The line containing "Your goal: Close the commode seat" and every line after it, through the last, are to be extracted exactly; no other lines belong in the answer.

++++++++++

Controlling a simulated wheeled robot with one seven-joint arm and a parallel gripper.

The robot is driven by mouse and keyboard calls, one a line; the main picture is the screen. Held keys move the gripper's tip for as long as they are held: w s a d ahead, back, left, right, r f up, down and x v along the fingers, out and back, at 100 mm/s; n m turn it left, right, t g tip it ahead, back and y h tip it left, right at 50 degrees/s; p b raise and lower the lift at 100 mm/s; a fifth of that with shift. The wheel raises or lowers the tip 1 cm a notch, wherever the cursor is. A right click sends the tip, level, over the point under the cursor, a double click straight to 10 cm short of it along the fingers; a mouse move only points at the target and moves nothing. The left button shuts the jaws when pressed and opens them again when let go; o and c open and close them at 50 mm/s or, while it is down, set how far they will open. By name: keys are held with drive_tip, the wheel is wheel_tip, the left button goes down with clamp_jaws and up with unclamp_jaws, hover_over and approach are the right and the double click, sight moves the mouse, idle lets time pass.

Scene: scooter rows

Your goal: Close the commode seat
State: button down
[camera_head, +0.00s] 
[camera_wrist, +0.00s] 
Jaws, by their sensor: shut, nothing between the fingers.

++++++++++

SOLUTION FOR THIS TASK.
Your goal: Close the commode seat
State: button down
[camera_head, +0.00s] 
[camera_wrist, +0.00s] 
Jaws, by their sensor: shut, nothing between the fingers.

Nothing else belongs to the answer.